#### RECORD EXTRACTS

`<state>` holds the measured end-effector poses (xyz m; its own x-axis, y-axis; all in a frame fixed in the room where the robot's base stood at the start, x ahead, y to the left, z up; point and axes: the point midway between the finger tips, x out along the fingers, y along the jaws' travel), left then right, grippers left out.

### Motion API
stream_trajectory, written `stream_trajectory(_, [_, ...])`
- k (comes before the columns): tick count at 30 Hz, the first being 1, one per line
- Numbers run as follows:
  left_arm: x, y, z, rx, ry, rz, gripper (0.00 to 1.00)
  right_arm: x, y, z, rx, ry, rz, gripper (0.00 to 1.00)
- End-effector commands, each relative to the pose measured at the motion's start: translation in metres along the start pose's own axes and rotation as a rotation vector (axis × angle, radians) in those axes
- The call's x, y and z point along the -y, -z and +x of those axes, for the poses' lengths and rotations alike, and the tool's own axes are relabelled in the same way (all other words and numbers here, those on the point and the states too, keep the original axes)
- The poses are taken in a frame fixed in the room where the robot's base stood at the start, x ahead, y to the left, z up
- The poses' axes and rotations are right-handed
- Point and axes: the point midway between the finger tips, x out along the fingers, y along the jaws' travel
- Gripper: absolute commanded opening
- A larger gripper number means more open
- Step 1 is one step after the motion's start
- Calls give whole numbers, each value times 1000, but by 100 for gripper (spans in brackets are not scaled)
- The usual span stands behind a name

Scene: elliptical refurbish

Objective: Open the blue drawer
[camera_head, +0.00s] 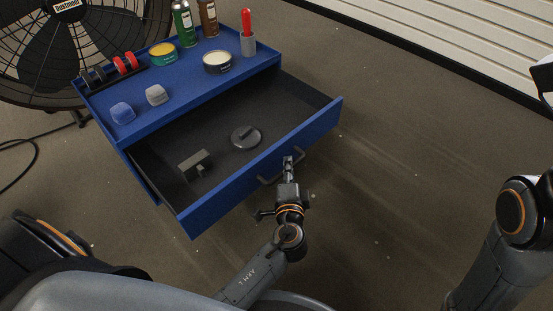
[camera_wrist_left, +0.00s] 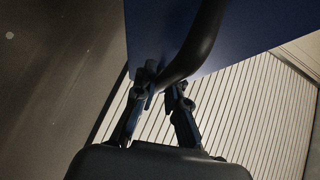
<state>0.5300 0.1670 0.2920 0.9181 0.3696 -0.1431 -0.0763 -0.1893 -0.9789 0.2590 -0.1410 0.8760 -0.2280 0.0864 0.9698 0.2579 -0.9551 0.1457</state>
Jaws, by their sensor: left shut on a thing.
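The blue drawer (camera_head: 262,166) stands pulled out from the blue cabinet (camera_head: 180,88) in the head view, its dark inside showing. A dark bar handle (camera_head: 270,181) is on its front; in the left wrist view the handle (camera_wrist_left: 203,42) runs in front of the blue drawer face (camera_wrist_left: 150,30). My left gripper (camera_head: 289,164) is at the handle and shut on it. In the left wrist view its fingers (camera_wrist_left: 162,90) reach up to the curved end of the handle. My right gripper is not in view; only part of my right arm shows at the right.
Inside the drawer lie a round dark object (camera_head: 246,137) and a blocky grey object (camera_head: 196,165). A large fan (camera_head: 75,45) stands behind. The floor at right is clear.

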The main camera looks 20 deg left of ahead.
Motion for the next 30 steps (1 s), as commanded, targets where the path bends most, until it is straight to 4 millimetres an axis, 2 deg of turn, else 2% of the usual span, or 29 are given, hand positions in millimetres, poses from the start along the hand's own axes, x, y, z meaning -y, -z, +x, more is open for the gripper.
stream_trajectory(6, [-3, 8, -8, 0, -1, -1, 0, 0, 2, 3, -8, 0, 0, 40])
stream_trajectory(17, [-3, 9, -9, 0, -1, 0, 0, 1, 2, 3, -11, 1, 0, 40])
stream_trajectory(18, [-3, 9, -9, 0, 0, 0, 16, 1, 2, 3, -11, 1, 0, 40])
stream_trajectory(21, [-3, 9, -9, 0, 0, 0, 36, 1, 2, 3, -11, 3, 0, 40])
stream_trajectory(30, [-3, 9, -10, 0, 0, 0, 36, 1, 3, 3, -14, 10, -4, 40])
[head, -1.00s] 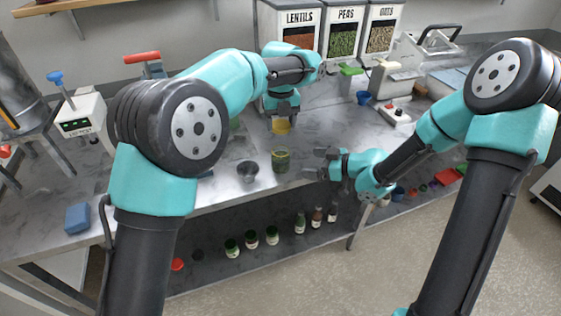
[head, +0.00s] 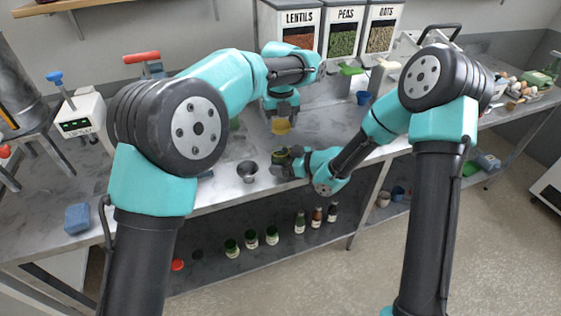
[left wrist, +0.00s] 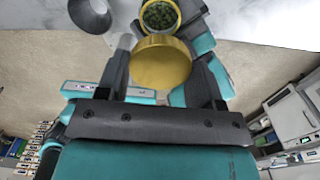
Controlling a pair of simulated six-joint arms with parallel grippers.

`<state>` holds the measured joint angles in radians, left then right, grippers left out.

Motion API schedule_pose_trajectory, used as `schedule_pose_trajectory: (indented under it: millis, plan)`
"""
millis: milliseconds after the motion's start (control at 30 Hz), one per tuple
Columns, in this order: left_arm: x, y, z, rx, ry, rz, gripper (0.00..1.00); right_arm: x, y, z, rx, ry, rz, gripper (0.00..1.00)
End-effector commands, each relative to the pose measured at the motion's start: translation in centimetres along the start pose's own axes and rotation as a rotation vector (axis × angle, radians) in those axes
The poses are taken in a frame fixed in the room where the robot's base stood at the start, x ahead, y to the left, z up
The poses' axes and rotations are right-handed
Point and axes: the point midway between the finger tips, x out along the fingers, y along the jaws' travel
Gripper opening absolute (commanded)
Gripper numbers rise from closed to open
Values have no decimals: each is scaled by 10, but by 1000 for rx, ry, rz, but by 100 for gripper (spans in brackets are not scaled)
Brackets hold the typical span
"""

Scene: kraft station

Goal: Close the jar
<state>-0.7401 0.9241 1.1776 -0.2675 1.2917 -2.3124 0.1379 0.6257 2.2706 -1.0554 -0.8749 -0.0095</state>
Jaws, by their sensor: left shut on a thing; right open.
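The jar (head: 281,157) stands on the steel bench near its front edge. In the left wrist view the jar (left wrist: 160,14) is open at the top with green contents inside. My left gripper (head: 281,118) is shut on the yellow lid (head: 281,127) and holds it above the bench, behind the jar in the head view. The lid (left wrist: 161,62) fills the space between the left fingers in the left wrist view. My right gripper (head: 284,165) is open at the jar, with its fingers around or beside it; whether they touch it is hard to tell.
A grey metal cup (head: 247,171) stands just left of the jar. Bins of lentils, peas and oats (head: 343,33) line the back. Several bottles (head: 300,222) stand on the lower shelf.

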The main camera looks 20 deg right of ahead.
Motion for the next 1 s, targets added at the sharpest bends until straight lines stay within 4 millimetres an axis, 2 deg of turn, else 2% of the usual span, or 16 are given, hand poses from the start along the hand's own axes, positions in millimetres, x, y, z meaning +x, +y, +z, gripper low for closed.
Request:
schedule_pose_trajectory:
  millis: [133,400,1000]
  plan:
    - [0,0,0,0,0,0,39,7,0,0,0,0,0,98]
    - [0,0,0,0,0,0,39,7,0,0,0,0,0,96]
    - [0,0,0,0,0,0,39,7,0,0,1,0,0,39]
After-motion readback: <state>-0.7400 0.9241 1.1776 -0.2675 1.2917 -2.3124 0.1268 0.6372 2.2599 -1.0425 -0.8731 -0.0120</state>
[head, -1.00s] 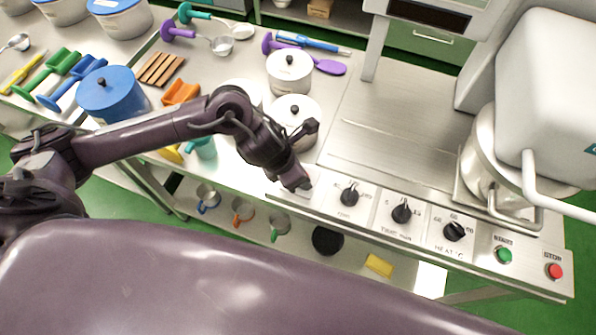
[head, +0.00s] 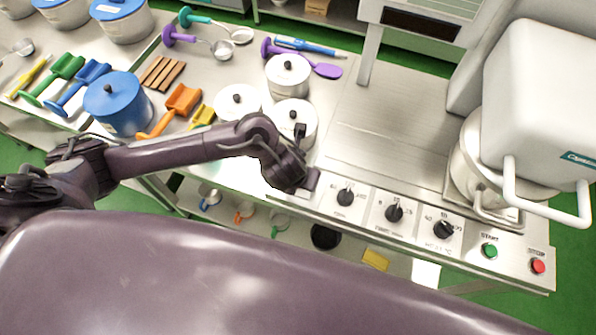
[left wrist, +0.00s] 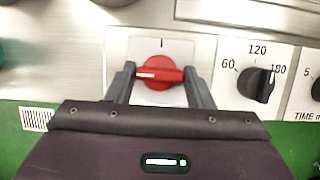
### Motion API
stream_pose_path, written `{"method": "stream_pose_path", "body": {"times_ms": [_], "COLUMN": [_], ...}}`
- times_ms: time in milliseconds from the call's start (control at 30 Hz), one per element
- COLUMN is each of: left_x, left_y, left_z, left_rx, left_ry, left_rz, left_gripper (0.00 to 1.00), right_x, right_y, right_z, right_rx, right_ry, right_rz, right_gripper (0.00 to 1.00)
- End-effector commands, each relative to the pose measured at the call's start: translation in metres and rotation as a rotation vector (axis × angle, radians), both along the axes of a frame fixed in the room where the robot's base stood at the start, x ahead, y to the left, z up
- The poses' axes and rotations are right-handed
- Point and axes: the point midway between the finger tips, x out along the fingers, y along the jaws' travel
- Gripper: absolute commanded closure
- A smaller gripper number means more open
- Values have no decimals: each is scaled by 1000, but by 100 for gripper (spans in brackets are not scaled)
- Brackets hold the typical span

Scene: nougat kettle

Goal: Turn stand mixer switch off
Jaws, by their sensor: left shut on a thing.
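The stand mixer's red switch (left wrist: 160,73) is a round knob with a bar grip on a white plate (left wrist: 160,50) at the left end of the control panel. A white mark shows on the left end of its bar, which lies almost level. A dark line is printed above the knob. In the left wrist view my left gripper (left wrist: 160,74) has one finger on each end of the bar and is shut on it. In the head view my left gripper (head: 308,180) is at the panel's left end and hides the switch. My right gripper is not in view.
Right of the switch are black dials (head: 346,197), a green start button (head: 490,251) and a red stop button (head: 538,266). The white mixer (head: 535,100) stands on the right. White lidded pots (head: 288,76) stand behind my left arm. The steel top between is clear.

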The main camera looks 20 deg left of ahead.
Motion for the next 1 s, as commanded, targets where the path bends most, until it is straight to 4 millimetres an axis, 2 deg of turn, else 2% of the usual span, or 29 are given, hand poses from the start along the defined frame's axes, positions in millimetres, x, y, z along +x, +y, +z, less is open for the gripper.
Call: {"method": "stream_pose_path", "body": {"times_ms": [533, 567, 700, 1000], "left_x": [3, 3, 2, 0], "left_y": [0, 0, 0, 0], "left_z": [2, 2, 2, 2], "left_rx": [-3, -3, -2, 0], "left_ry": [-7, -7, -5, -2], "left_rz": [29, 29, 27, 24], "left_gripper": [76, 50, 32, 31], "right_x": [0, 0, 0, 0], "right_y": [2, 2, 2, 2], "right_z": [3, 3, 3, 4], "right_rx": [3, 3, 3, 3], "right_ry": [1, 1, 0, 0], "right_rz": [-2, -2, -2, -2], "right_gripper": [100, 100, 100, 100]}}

########

YOUR INSTRUCTIONS: Copy out precisely the lines that begin at the line containing "- COLUMN is" and end at the line containing "Goal: Turn stand mixer switch off", including both; write nothing else.

RESPONSE FOR THIS EXERCISE:
- COLUMN is each of: left_x, left_y, left_z, left_rx, left_ry, left_rz, left_gripper (0.00 to 1.00), right_x, right_y, right_z, right_rx, right_ry, right_rz, right_gripper (0.00 to 1.00)
- End-effector commands, each relative to the pose measured at the call's start: translation in metres and rotation as a rotation vector (axis × angle, radians), both along the axes of a frame fixed in the room where the robot's base stood at the start, x ahead, y to the left, z up
- The poses' axes and rotations are right-handed
- Point and axes: the point midway between the finger tips, x out along the fingers, y along the jaws' travel
- Gripper: absolute commanded closure
- A smaller gripper number means more open
- Values have no decimals: each is scaled by 1000, but by 100 for gripper (spans in brackets are not scaled)
- Brackets hold the typical span

Scene: nougat kettle

Goal: Turn stand mixer switch off

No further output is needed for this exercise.